Sastrawan Marhalim Zaini menanggapi dengan mengatakan bahwa dunia digital dan daring adalah sebuah keniscayaan. Salah satu hal yang mungkin sulit dilakukan adalah mengajak generasi milenial (Generasi Z) untuk masuk ke media cetak karena mereka sudah terbiasa dengan telepon pintar yang di sana ada segalanya. Lelaki yang juga pernah mengelola majalah budaya seperti Tamadun, Berdaulat, dan kini majalah Suku Seni, ini, menambahkan, menerbitkan media budaya meski tak menguntungkan secara finansial, tapi hal itu menjadi tonggak dan terlihat jejak karyanya. Di situ ada idealisme.

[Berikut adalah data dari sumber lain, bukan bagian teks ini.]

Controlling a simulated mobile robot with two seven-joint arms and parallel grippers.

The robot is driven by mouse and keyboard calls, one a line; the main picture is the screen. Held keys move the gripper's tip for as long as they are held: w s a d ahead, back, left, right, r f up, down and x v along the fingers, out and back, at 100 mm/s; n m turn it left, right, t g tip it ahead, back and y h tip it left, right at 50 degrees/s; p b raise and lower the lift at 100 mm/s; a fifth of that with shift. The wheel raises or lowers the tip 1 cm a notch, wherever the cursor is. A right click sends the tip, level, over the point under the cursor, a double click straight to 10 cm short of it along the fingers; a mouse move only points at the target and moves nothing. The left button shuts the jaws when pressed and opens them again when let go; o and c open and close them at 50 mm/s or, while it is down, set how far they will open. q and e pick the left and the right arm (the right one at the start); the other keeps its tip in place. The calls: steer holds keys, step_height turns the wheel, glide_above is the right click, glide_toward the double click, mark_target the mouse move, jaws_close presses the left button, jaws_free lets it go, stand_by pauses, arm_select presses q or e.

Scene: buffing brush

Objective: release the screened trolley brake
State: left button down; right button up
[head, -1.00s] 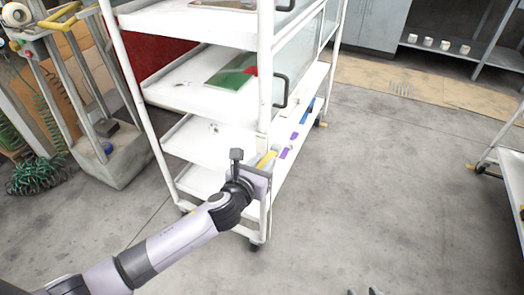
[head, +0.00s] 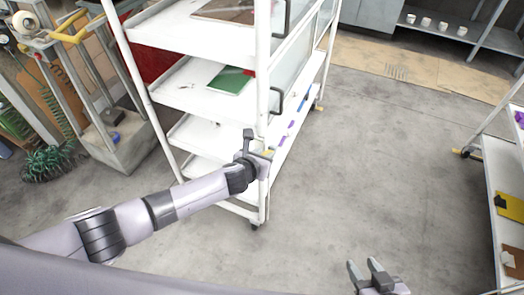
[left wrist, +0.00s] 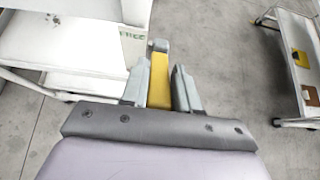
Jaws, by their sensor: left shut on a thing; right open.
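The tall white trolley (head: 262,100), with several shelves and glazed side panels, stands left of centre in the head view. My left gripper (head: 257,150) is beside its near corner post, low down. A yellow tab (head: 319,107) sits by the trolley's far caster. A near caster (head: 255,224) shows below my gripper. My right gripper (head: 368,274) is open and empty, low in the head view.
A second white trolley (head: 491,180) at the right carries a yellow clipboard (head: 510,207). Blue and purple items lie along the first trolley's lower shelf. A rack with a heavy base (head: 120,158) and a green coil (head: 48,162) stand at the left. The floor between the trolleys is clear.

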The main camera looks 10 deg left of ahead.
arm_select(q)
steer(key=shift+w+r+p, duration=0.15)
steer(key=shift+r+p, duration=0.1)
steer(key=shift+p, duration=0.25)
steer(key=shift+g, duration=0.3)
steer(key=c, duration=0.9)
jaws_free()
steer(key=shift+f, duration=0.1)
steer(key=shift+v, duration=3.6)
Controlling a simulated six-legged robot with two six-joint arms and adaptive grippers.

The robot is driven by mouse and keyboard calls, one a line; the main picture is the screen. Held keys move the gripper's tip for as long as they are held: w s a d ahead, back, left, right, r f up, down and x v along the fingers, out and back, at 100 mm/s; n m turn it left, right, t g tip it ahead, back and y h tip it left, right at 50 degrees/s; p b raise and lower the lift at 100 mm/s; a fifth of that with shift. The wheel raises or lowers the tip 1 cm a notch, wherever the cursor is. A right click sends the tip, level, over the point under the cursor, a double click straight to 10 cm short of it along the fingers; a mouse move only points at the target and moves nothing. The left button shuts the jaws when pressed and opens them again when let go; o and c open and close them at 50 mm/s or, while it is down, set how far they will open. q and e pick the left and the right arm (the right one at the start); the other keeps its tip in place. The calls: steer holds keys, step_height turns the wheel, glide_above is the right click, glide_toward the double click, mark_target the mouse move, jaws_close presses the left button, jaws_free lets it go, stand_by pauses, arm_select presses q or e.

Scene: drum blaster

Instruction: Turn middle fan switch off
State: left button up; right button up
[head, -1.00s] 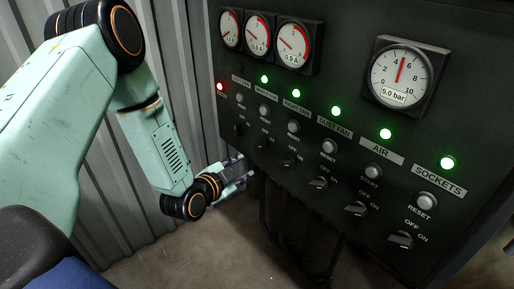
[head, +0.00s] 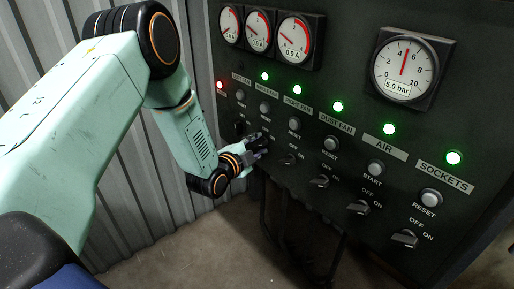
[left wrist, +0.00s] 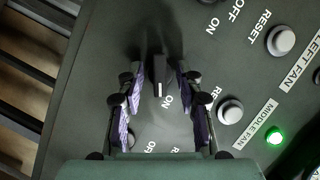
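The middle fan switch (left wrist: 160,76) is a black knob with a white mark, in the left wrist view. The mark is at its end near the ON lettering. The MIDDLE FAN label (left wrist: 255,125) and its lit green lamp (left wrist: 275,137) are at lower right; the lamp also shows in the head view (head: 264,76). My left gripper (left wrist: 161,78) is open, with one purple-padded finger on each side of the knob and gaps visible. In the head view, my left gripper (head: 261,146) is at the panel and mostly hides the switch. My right gripper is in neither view.
The dark control panel (head: 345,85) has neighbouring switches close by, such as the right fan switch (head: 288,160) and dust fan switch (head: 320,181). Reset buttons (head: 294,125) stick out above them. A corrugated metal wall (head: 150,190) stands at left.

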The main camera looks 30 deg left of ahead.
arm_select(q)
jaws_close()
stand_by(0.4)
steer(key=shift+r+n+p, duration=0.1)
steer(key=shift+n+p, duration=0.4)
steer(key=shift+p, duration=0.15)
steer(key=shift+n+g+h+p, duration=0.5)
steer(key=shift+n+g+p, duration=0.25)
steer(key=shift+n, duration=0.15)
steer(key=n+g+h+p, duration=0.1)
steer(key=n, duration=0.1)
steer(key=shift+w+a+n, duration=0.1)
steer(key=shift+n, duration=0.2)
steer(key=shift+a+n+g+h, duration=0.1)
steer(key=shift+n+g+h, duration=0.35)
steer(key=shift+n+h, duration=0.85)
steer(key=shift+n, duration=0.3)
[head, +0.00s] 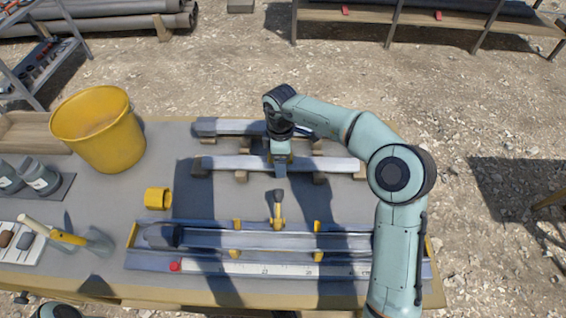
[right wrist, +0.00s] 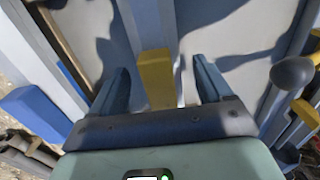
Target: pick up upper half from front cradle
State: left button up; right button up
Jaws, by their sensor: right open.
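In the head view a long grey half-tube, the upper half (head: 236,163), lies across the wooden blocks of the front cradle (head: 320,178). My right gripper (head: 281,172) points down at the middle of this half. In the right wrist view the right gripper (right wrist: 160,68) has its two blue fingers apart. A yellow block (right wrist: 156,80) shows between the fingers; I cannot tell what it belongs to. Contact with the half cannot be told. My left gripper is not in view.
A second grey half (head: 225,127) lies on blocks behind, partly hidden by my arm. A long tray (head: 130,262) with yellow clamps and an upright knobbed lever (head: 278,197) stands in front. A yellow bucket (head: 98,130), yellow ring (head: 157,198) and trowel (head: 68,237) are at left.

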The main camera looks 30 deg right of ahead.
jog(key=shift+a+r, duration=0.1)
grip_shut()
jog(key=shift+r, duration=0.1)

“Di Riau, berbicara tentang Melayu dalam karya sastra adalah masalah ideologi. Apa pun wahana media yang dipakai, cetak atau daring. Itu adalah cara mendekatkan generasi milenial dengan satra dan media tersebut. Meski sulit, tapi itu harus tetap dilakukan,” jelas penulis buku kumpulan puisi Jangan Kutuk Aku Jadi Melayu ini.

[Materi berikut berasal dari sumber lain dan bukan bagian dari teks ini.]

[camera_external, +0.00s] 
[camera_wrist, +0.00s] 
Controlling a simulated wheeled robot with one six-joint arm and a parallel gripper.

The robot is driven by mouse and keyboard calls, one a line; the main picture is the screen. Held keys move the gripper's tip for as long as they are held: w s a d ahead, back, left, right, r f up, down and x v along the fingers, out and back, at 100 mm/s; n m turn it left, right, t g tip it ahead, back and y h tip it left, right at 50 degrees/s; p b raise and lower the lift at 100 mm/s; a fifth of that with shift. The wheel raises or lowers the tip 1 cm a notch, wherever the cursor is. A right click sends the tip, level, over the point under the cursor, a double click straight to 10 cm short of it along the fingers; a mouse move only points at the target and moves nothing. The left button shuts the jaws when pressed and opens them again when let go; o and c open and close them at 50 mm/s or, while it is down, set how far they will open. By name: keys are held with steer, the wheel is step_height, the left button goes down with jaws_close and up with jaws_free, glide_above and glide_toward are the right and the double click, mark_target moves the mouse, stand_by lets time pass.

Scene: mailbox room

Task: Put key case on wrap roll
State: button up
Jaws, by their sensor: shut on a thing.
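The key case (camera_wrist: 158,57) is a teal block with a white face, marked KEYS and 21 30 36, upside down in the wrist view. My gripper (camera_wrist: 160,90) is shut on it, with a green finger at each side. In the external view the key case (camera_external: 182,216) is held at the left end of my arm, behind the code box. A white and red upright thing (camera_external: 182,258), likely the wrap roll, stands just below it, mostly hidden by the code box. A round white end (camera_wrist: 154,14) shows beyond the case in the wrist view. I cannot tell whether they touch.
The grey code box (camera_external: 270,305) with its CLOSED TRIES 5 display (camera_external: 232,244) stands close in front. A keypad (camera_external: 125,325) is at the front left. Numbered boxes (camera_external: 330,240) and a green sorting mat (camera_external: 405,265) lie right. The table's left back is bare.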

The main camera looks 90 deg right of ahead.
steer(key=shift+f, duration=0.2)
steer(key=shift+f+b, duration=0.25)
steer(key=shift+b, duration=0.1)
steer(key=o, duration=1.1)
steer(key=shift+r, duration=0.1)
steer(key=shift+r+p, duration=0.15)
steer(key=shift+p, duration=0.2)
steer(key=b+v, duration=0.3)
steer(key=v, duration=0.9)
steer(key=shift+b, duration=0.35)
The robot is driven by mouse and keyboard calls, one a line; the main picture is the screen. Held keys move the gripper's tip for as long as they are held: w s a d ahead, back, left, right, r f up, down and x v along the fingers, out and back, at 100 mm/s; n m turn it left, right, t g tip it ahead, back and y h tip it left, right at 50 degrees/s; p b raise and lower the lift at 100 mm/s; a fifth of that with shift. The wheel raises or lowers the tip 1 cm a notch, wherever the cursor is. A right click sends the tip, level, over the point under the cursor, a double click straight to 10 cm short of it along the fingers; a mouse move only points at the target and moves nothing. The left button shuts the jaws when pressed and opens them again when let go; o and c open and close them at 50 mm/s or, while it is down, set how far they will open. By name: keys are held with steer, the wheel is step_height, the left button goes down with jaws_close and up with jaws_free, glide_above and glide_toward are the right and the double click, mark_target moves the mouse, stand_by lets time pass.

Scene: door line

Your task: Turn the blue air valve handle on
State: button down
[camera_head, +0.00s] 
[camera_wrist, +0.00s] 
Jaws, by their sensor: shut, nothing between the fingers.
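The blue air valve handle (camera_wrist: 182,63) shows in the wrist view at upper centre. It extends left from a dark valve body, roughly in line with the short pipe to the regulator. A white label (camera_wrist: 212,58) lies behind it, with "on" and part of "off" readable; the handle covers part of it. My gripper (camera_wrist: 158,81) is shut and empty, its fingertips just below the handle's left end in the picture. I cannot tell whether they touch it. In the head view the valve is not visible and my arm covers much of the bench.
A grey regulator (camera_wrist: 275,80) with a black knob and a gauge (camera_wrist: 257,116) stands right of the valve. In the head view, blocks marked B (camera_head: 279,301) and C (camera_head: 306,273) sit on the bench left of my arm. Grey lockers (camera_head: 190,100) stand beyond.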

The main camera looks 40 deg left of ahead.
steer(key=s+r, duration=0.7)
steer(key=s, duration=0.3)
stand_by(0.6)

Dia menambahkan, upaya untuk mempertahankan media-media budaya yang pernah diasuhnya itu bukannya tidak dilakukan. Namun kesulitan utama memang modal, apalagi dari sisi penjualan memang sulit memasarkan media seperti itu. Karena itu dia menganggapnya sebagai kerja idealis. Tentang mengapa dia masih menerbitkan media budaya edisi cetak, yakni Suku Seni, karena mendapatkan sokongan dana dari pemerintah lewat program Indonesiana. “Kalau nanti dananya terhenti, saya juga tak bisa menjamin tetap terbit cetak. Bisa beralih ke daring,” ujarnya lagi.